En cas d’annulation des voix obtenues par le DEHAP, les bulletins de vote valides passent de 31 300 000 à 29 350 000- Le DEHAP avait obtenu 1 950 000 voix- et le seuil national nécessaire pour entrer au Parlement passe de 3 130 000 à 2 935 000. Le DYP ayant recueilli plus de trois millions de voix dépasse donc le seuil national de 10 % et se voit le droit d’entrer au Parlement turc avec 66 députés. Le parti AKP devrait concéder 44 sièges et le CHP 22 autres au parti DYP. Mais en poussant plus loin ce raisonnement il faudrait aussi prendre en considération les élections partielles tenues à Siirt et ayant conduit le Premier ministre R. T. Erdogan au Parlement. Le haut conseil des élections (YSK) n’avait pas à l’époque permis au parti DYP de participer à ces élections, faute d’avoir franchi le seuil national de 10 %. Si le conseil autorise aujourd’hui le parti DYP à entrer au Parlement, il faudrait alors réorganiser les élections de Siirt affirment certains observateurs, des élections qui mettraient en jeu le siège même du Premier ministre au Parlement.

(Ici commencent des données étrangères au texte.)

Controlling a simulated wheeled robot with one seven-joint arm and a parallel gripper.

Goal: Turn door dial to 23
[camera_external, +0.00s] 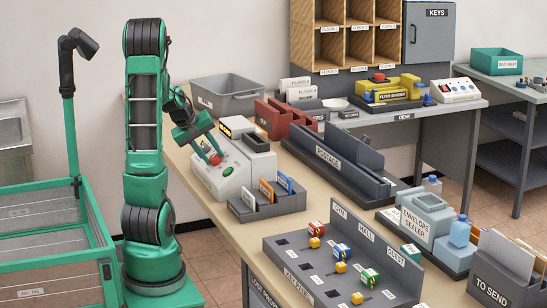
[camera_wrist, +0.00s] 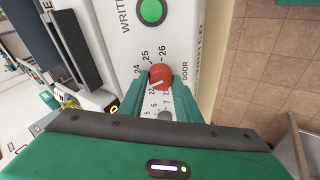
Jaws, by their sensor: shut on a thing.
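The door dial is a round red knob (camera_wrist: 160,75) on the white writer machine. In the wrist view the label DOOR is to its right, and 24, 25 and 26 run around its upper left side. A 22 shows partly below the dial; 23 is not readable near my left finger. The knob's white pointer line aims left and slightly down, below 24. My gripper (camera_wrist: 162,83) is shut on the dial, one finger on each side.
A green button (camera_wrist: 152,11) lies above the dial on the same panel. A grey holder with folders (camera_external: 268,203) stands right of the writer, with red racks (camera_external: 273,118) and a grey bin (camera_external: 226,96) behind. The table (camera_external: 222,222) is bare in front of the writer.

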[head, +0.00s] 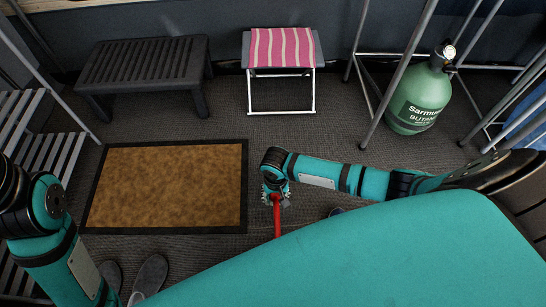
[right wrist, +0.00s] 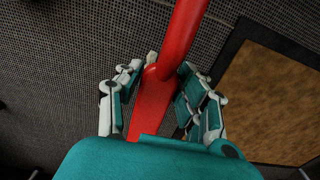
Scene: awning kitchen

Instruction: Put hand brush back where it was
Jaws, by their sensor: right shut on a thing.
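The red hand brush (head: 277,217) is held by my right gripper (head: 275,190), low over the grey floor just right of the doormat in the head view. In the right wrist view the red brush (right wrist: 184,38) runs up from between the two fingers of the right gripper (right wrist: 163,95), which are shut on it. Its bristles cannot be made out. My left arm comes in at the left of the head view, but its gripper does not show.
A brown doormat (head: 165,187) lies left of the brush. A dark slatted bench (head: 145,65), a pink striped stool (head: 282,48) and a green butane bottle (head: 418,100) stand behind. Grey shoes (head: 150,274) lie in front of the mat. Carpet between mat and stool is clear.

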Le parti DEHAP était arrivé premier dans treize provinces du Kurdistan dont Siirt et 51 députés DEHAP auraient pu siéger au Parlement si le seuil national était de 5 %.

Par ailleurs, la Cour constitutionnelle turque devrait se prononcer sur l’affaire du parti pro-kurde HADEP, dissout par la justice turque sur la base de l’article 8/1 de la loi anti-terreur turque, aujourd’hui abrogé dans le cadre des efforts d’harmonisation pour l’entrée de la Turquie à l’Union européenne. Sept de ses dirigeants ayant été condamnés sur la base de cet article, le HADEP avait été par voie de conséquence interdit et 46 membres du parti avaient été interdits de la vie politique. Ces derniers ont donc saisi la Cour constitutionnelle en évoquant l’abrogation de l’article 8/1, la cour devrait donc se prononcer le 11 septembre sur la recevabilité de la requête.